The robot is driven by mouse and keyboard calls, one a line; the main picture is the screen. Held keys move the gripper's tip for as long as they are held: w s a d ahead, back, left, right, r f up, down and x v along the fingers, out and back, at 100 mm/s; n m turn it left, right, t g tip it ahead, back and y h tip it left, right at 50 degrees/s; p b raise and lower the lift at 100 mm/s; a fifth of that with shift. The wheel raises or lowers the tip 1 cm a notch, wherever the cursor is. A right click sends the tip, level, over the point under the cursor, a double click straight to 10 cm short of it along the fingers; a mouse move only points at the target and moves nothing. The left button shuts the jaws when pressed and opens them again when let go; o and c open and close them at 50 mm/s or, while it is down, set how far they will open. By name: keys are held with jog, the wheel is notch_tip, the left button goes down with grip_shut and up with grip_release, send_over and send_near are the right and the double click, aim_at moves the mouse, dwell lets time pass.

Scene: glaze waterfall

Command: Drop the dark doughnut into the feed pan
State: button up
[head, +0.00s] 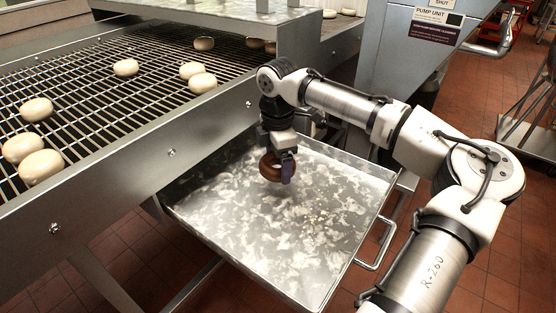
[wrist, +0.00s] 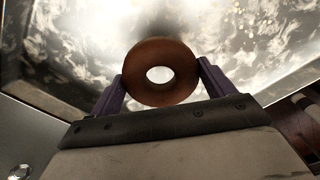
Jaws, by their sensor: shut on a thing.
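The dark doughnut (head: 268,168) is brown and ring-shaped. My gripper (head: 279,168) is shut on it and holds it over a wide metal pan with smeared white glaze (head: 300,260), which appears to be the feed pan. In the wrist view the doughnut (wrist: 160,72) sits between the two purple fingers of my gripper (wrist: 160,80), its hole facing the camera. The pan's glaze-streaked floor (wrist: 60,45) shows behind it. The doughnut seems clear of the pan floor, but the exact height is hard to tell.
A wire conveyor (head: 100,95) on the left carries several pale doughnuts (head: 40,165). Its steel side rail (head: 150,150) runs along the pan's left side. A metal hood (head: 240,20) stands over the conveyor's far part. The pan has a handle (head: 378,248) at its right. Red tile floor lies around.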

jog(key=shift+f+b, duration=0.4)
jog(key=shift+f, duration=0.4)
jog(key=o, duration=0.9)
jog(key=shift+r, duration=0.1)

# [Task to carry out]
Without the pictures, output the full listing exactly as it stands.

# [Task response]
The robot is driven by mouse and keyboard calls, one a line; the main picture is the screen. Held keys move the gripper's tip for as long as they are held: w s a d ahead, back, left, right, r f up, down and x v along the fingers, out and back, at 100 mm/s; n m turn it left, right, t g tip it ahead, back and y h tip it left, right at 50 degrees/s; p b raise and lower the lift at 100 mm/s; a fifth of that with shift. The wheel raises or lowers the tip 1 cm a notch, wherever the cursor is. A right click sends the tip, level, over the point under the cursor, a double click straight to 10 cm short of it along the fingers; a mouse move only points at the target and moves nothing. The left button shuts the jaws when pressed and opens them again when let go; o and c open and close them at 50 mm/s or, while it is down, set how far they will open. By name: keys are held with jog, the wheel is notch_tip, the left button goes down with grip_shut and up with grip_release, send_over and send_near are the right and the double click, aim_at moves the mouse, dwell lets time pass.

Scene: glaze waterfall

Command: Drop the dark doughnut into the feed pan
State: button up
[head, +0.00s] 
[wrist, +0.00s] 
Jaws, by their sensor: shut on a thing.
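The dark doughnut (head: 268,168) is brown and ring-shaped. My gripper (head: 279,168) is shut on it and holds it over a wide metal pan with smeared white glaze (head: 300,260), which appears to be the feed pan. In the wrist view the doughnut (wrist: 160,72) sits between the two purple fingers of my gripper (wrist: 160,80), its hole facing the camera. The pan's glaze-streaked floor (wrist: 60,45) shows behind it. The doughnut seems clear of the pan floor, but the exact height is hard to tell.
A wire conveyor (head: 100,95) on the left carries several pale doughnuts (head: 40,165). Its steel side rail (head: 150,150) runs along the pan's left side. A metal hood (head: 240,20) stands over the conveyor's far part. The pan has a handle (head: 378,248) at its right. Red tile floor lies around.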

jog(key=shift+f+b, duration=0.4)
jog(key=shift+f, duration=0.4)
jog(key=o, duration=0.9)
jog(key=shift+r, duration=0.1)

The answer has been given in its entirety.